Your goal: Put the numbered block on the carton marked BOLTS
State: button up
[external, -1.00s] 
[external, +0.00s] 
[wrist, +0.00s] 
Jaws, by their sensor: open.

#####

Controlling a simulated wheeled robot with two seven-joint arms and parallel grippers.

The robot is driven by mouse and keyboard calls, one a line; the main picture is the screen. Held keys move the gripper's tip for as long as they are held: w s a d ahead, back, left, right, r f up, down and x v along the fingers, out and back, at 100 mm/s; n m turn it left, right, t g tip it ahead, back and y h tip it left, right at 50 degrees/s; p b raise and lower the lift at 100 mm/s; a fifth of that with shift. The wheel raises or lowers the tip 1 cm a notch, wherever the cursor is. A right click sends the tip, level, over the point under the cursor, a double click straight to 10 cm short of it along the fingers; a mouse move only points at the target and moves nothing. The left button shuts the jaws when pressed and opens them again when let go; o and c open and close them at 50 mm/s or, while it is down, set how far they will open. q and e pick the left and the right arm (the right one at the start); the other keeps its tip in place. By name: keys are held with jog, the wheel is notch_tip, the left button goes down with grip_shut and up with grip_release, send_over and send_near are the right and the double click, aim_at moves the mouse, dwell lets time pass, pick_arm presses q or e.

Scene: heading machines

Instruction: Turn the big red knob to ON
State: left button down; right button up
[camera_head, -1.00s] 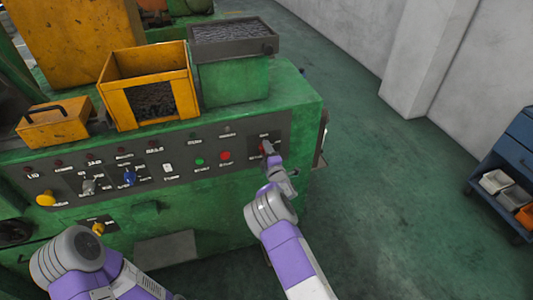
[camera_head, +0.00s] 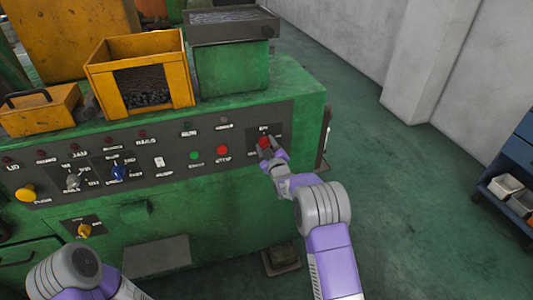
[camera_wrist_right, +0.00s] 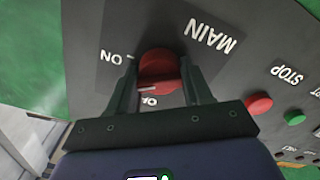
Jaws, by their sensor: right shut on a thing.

#####

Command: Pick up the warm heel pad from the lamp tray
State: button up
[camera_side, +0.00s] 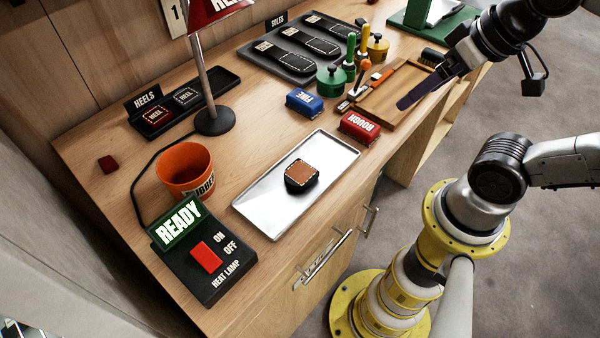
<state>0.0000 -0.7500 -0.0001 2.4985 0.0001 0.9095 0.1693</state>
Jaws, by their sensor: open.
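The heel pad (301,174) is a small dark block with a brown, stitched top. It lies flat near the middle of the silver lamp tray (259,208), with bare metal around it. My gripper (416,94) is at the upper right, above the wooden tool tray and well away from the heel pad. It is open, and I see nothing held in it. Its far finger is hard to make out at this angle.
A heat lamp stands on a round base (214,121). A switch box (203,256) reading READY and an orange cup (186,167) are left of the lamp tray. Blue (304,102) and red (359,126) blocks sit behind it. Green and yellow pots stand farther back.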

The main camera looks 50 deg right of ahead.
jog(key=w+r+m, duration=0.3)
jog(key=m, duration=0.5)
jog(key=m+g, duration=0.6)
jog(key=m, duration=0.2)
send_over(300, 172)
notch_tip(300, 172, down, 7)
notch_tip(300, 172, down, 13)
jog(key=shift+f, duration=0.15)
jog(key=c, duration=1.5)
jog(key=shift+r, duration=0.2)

#####

**What you have to do:** In the records, locate each line holding the string "robot" and copy it.

**Solution for this task:**
Controlling a simulated wheeled robot with two seven-joint arms and parallel grippers.
The robot is driven by mouse and keyboard calls, one a line; the main picture is the screen. Held keys move the gripper's tip for as long as they are held: w s a d ahead, back, left, right, r f up, down and x v along the fingers, out and back, at 100 mm/s; n m turn it left, right, t g tip it ahead, back and y h tip it left, right at 50 degrees/s; p b raise and lower the lift at 100 mm/s; a fifth of that with shift. The wheel raises or lowers the tip 1 cm a notch, wherever the cursor is. A right click sends the tip, level, over the point under the cursor, a double click straight to 10 cm short of it along the fingers; a mouse move only points at the target and moves nothing. The left button shuts the jaws when pressed and opens them again when let go; o and c open and close them at 50 mm/s or, while it is down, set how far they will open. q and e pick the left and the right arm (the right one at the start); the other keeps its tip in place. By name: keys are held with jog, the wheel is notch_tip, the left button goes down with grip_shut and up with grip_release, send_over and send_near are the right and the double click, aim_at moves the mouse, dwell lets time pass, pick_arm presses q or e.

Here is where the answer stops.